◆ REQUIREMENT: Please retype the records below exactly, leaving out any pictures.

◆ MATERIAL SUPPLIED:
-- start --
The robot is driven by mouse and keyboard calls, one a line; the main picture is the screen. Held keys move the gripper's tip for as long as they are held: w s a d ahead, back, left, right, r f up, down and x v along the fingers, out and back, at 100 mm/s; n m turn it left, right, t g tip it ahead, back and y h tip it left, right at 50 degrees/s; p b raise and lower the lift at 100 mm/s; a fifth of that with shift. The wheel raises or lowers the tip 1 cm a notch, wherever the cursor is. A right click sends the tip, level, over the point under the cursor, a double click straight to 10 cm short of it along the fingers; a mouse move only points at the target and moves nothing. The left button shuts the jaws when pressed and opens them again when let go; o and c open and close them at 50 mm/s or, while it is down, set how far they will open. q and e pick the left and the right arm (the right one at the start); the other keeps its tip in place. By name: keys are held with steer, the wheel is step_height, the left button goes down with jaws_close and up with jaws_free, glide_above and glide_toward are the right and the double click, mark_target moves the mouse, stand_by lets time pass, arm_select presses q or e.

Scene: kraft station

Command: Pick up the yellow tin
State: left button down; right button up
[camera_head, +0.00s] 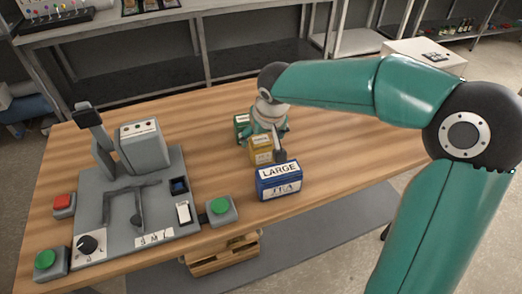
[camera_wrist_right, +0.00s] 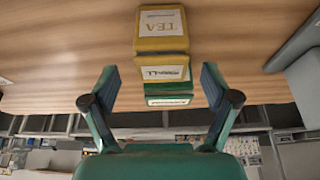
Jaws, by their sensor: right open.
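The yellow tin (camera_head: 261,156) stands on the wooden table between a green tin (camera_head: 241,121) behind and a blue tin (camera_head: 279,182) in front. In the right wrist view the yellow tin (camera_wrist_right: 162,42) shows a TEA label, with the green tin (camera_wrist_right: 168,90) beside it. My right gripper (camera_head: 266,142) is at the yellow tin, partly covering it in the head view. In the wrist view its two fingers stand wide apart, one to each side of the tins, with nothing clamped. Whether a finger touches the tin cannot be told. My left gripper is not in view.
A grey station (camera_head: 125,205) with a lever, knob and buttons fills the table's left part. A green button box (camera_head: 221,210) stands left of the blue tin. The wood behind the tins is clear. Metal shelving (camera_head: 190,45) stands beyond the table.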

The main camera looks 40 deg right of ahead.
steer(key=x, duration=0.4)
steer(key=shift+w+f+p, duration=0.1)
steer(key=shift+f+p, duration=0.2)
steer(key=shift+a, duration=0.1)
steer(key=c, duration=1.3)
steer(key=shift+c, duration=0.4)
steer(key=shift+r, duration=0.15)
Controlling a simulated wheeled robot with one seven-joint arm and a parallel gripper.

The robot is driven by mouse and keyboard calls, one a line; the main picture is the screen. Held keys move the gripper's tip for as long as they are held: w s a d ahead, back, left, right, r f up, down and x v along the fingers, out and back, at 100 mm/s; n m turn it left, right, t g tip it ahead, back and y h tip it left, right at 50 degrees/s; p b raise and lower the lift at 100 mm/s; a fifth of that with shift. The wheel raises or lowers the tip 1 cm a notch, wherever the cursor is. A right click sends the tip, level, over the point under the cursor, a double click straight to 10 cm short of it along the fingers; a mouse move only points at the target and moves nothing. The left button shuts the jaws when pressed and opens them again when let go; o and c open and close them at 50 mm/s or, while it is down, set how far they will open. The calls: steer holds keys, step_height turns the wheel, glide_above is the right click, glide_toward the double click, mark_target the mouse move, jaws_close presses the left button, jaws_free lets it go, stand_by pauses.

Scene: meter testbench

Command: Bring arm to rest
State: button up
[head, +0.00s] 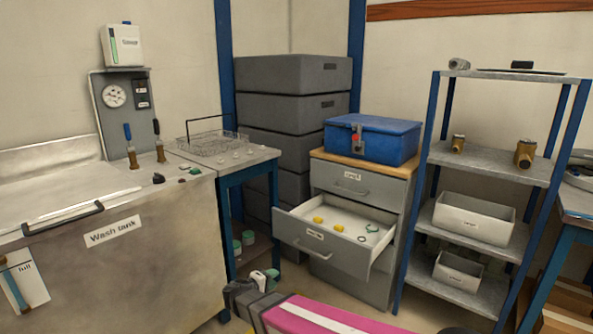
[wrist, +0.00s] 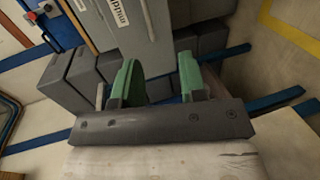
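My gripper (head: 264,277) is low at the bottom middle of the head view, in front of the open drawer and the side table. It also shows in the wrist view (wrist: 159,75), where its two green fingers stand apart with nothing between them. My pink arm link (head: 325,316) runs to the bottom edge of the head view. The wrist view looks past the fingers at the grey drawer unit (wrist: 135,35), seen turned and partly hidden by the gripper.
The drawer (head: 322,252) stands pulled out, with several small yellow and green parts inside. A blue box (head: 372,140) sits on the cabinet. The wash tank (head: 110,255) is left, a side table (head: 225,167) beside it, a shelf rack (head: 487,165) right.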

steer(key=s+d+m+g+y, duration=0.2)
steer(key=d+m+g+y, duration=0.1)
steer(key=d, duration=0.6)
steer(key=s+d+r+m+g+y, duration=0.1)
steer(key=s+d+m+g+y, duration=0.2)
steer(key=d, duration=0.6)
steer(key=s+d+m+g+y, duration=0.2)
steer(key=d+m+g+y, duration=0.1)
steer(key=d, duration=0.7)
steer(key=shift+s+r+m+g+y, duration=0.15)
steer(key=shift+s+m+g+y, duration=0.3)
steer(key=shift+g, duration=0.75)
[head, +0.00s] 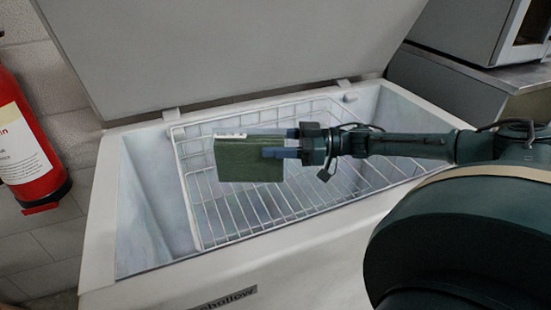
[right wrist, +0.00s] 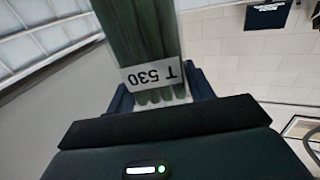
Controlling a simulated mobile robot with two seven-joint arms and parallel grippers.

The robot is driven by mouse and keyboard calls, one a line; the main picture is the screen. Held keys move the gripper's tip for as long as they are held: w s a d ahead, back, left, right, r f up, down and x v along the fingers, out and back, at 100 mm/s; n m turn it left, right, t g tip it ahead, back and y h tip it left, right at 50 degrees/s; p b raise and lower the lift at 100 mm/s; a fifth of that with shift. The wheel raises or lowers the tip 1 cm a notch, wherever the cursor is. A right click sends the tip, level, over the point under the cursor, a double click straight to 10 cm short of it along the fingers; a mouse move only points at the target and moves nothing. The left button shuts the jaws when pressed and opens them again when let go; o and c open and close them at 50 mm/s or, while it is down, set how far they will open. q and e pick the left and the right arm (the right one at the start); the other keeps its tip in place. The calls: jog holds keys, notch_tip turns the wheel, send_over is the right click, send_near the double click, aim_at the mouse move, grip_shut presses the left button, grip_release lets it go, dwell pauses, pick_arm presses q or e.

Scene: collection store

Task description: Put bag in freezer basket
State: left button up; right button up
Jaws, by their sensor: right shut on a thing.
-- end --
◆ EXERCISE OUTPUT:
The robot is driven by mouse and keyboard calls, one a line; the main picture is the screen. Held keys move the gripper's tip for as long as they are held: w s a d ahead, back, left, right, r f up, down and x v along the fingers, out and back, at 100 mm/s; n m turn it left, right, t g tip it ahead, back and y h tip it left, right at 50 degrees/s; p b raise and lower the lift at 100 mm/s; a fifth of that with shift. The wheel raises or lowers the tip 1 cm a notch, wherever the cursor is. A right click sends the tip, level, over the point under the cursor, a double click straight to 10 cm short of it along the fingers; a mouse move only points at the target and moves nothing. The left button shuts the jaws when pressed and opens them again when let go; o and c open and close them at 50 mm/s or, while it is down, set how far they will open. q and e pick the left and the right arm (the right one at the start); the other keeps its tip in place. By name: keys are held with steer, the wheel is step_height, the left button goes down with jaws_close and up with jaws_free, glide_above and glide_toward are the right and the double click, mark_target moves the mouse, stand_by lets time pass, arm_select presses q or e.

Scene: kraft station

Command: Pick up the yellow tin
State: left button down; right button up
[camera_head, +0.00s] 
[camera_wrist_right, +0.00s] 
Jaws, by their sensor: right open.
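The yellow tin (camera_head: 261,156) stands on the wooden table between a green tin (camera_head: 241,121) behind and a blue tin (camera_head: 279,182) in front. In the right wrist view the yellow tin (camera_wrist_right: 162,42) shows a TEA label, with the green tin (camera_wrist_right: 168,90) beside it. My right gripper (camera_head: 266,142) is at the yellow tin, partly covering it in the head view. In the wrist view its two fingers stand wide apart, one to each side of the tins, with nothing clamped. Whether a finger touches the tin cannot be told. My left gripper is not in view.
A grey station (camera_head: 125,205) with a lever, knob and buttons fills the table's left part. A green button box (camera_head: 221,210) stands left of the blue tin. The wood behind the tins is clear. Metal shelving (camera_head: 190,45) stands beyond the table.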

The main camera looks 40 deg right of ahead.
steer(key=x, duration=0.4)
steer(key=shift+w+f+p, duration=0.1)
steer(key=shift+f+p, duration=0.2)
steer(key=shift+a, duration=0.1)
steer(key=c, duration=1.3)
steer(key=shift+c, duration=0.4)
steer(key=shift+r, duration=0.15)
Controlling a simulated wheeled robot with one seven-joint arm and a parallel gripper.

The robot is driven by mouse and keyboard calls, one a line; the main picture is the screen. Held keys move the gripper's tip for as long as they are held: w s a d ahead, back, left, right, r f up, down and x v along the fingers, out and back, at 100 mm/s; n m turn it left, right, t g tip it ahead, back and y h tip it left, right at 50 degrees/s; p b raise and lower the lift at 100 mm/s; a fifth of that with shift. The wheel raises or lowers the tip 1 cm a notch, wherever the cursor is. A right click sends the tip, level, over the point under the cursor, a double click straight to 10 cm short of it along the fingers; a mouse move only points at the target and moves nothing. The left button shuts the jaws when pressed and opens them again when let go; o and c open and close them at 50 mm/s or, while it is down, set how far they will open. The calls: steer holds keys, step_height turns the wheel, glide_above is the right click, glide_toward the double click, mark_target the mouse move, jaws_close presses the left button, jaws_free lets it go, stand_by pauses.

Scene: meter testbench

Command: Bring arm to rest
State: button up
[head, +0.00s] 
[wrist, +0.00s] 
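My gripper (head: 264,277) is low at the bottom middle of the head view, in front of the open drawer and the side table. It also shows in the wrist view (wrist: 159,75), where its two green fingers stand apart with nothing between them. My pink arm link (head: 325,316) runs to the bottom edge of the head view. The wrist view looks past the fingers at the grey drawer unit (wrist: 135,35), seen turned and partly hidden by the gripper.
The drawer (head: 322,252) stands pulled out, with several small yellow and green parts inside. A blue box (head: 372,140) sits on the cabinet. The wash tank (head: 110,255) is left, a side table (head: 225,167) beside it, a shelf rack (head: 487,165) right.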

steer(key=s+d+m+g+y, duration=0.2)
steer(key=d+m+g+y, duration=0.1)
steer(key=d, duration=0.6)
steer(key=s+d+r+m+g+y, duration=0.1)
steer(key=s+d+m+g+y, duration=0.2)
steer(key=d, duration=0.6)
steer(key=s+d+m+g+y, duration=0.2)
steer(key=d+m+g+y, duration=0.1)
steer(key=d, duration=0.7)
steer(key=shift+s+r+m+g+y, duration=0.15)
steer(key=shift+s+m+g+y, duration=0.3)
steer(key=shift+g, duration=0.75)
[head, +0.00s] 
[right wrist, +0.00s] 
Controlling a simulated mobile robot with two seven-joint arms and parallel grippers.

The robot is driven by mouse and keyboard calls, one a line; the main picture is the screen. Held keys move the gripper's tip for as long as they are held: w s a d ahead, back, left, right, r f up, down and x v along the fingers, out and back, at 100 mm/s; n m turn it left, right, t g tip it ahead, back and y h tip it left, right at 50 degrees/s; p b raise and lower the lift at 100 mm/s; a fifth of that with shift. The wheel raises or lowers the tip 1 cm a notch, wherever the cursor is. A right click sends the tip, level, over the point under the cursor, a double click straight to 10 cm short of it along the fingers; a mouse move only points at the target and moves nothing. The left button shuts the jaws when pressed and opens them again when let go; o and c open and close them at 50 mm/s or, while it is down, set how far they will open. q and e pick the left and the right arm (the right one at the start); the other keeps its tip in place. The calls: jog holds keys, notch_tip turns the wheel, send_over is the right click, send_near the double click, aim_at the mouse move, grip_shut presses the left button, grip_release lets it go, dwell pauses, pick_arm presses q or e.

Scene: collection store

Task description: Put bag in freezer basket
State: left button up; right button up
Jaws, by their sensor: right shut on a thing.

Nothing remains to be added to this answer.